■ **Data extract**:
*****

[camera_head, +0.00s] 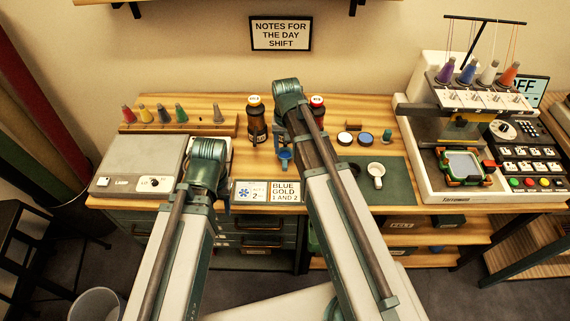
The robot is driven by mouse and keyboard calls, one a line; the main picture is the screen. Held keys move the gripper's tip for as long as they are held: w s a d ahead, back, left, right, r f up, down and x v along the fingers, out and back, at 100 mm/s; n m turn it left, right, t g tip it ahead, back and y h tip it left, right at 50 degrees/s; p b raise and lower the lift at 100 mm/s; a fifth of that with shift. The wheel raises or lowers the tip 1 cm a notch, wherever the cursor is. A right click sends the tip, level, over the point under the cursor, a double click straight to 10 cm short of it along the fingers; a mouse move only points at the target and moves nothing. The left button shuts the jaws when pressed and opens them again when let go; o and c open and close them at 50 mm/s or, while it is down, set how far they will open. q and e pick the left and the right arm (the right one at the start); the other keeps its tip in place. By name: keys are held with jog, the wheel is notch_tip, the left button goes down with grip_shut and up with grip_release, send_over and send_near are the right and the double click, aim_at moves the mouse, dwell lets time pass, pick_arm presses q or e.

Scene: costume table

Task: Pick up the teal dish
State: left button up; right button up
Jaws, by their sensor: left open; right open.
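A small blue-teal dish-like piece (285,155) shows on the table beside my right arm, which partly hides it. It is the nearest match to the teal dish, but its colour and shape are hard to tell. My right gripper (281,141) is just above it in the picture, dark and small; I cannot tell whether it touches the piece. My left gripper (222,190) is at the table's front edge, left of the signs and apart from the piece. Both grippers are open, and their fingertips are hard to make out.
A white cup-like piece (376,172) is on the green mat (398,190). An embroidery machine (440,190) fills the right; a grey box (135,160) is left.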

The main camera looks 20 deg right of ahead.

*****

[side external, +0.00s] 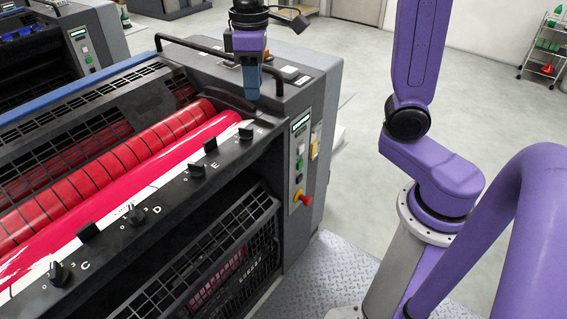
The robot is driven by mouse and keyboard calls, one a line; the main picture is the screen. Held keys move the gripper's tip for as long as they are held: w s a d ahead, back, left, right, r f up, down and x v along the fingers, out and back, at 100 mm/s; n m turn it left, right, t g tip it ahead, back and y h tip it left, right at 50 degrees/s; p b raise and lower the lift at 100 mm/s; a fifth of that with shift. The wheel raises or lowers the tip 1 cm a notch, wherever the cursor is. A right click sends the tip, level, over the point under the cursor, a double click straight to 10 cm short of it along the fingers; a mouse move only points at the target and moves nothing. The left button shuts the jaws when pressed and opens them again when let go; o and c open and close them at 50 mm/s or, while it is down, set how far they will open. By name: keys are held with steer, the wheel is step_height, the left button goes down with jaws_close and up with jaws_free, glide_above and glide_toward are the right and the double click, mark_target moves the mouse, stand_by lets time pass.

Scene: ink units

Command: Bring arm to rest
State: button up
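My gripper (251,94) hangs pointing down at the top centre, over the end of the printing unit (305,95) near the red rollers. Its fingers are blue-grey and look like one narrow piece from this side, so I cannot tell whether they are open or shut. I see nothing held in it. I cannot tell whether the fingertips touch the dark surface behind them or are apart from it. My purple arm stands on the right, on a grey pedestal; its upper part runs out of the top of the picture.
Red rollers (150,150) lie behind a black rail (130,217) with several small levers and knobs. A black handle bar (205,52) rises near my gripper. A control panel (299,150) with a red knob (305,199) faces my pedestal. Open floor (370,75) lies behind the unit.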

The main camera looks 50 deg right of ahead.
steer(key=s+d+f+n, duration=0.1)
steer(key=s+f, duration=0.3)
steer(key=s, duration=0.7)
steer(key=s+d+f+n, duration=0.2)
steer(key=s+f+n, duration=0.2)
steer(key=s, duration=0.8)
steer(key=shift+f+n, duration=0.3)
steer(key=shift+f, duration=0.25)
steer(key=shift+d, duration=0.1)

*****

■ **What is expected**: Quote the data above from the line containing "Jaws, by their sensor: left open; right open." to the line containing "The main camera looks 20 deg right of ahead.", inclusive, and stop.

■ **Reply to the task**:
Jaws, by their sensor: left open; right open.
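A small blue-teal dish-like piece (285,155) shows on the table beside my right arm, which partly hides it. It is the nearest match to the teal dish, but its colour and shape are hard to tell. My right gripper (281,141) is just above it in the picture, dark and small; I cannot tell whether it touches the piece. My left gripper (222,190) is at the table's front edge, left of the signs and apart from the piece. Both grippers are open, and their fingertips are hard to make out.
A white cup-like piece (376,172) is on the green mat (398,190). An embroidery machine (440,190) fills the right; a grey box (135,160) is left.

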The main camera looks 20 deg right of ahead.

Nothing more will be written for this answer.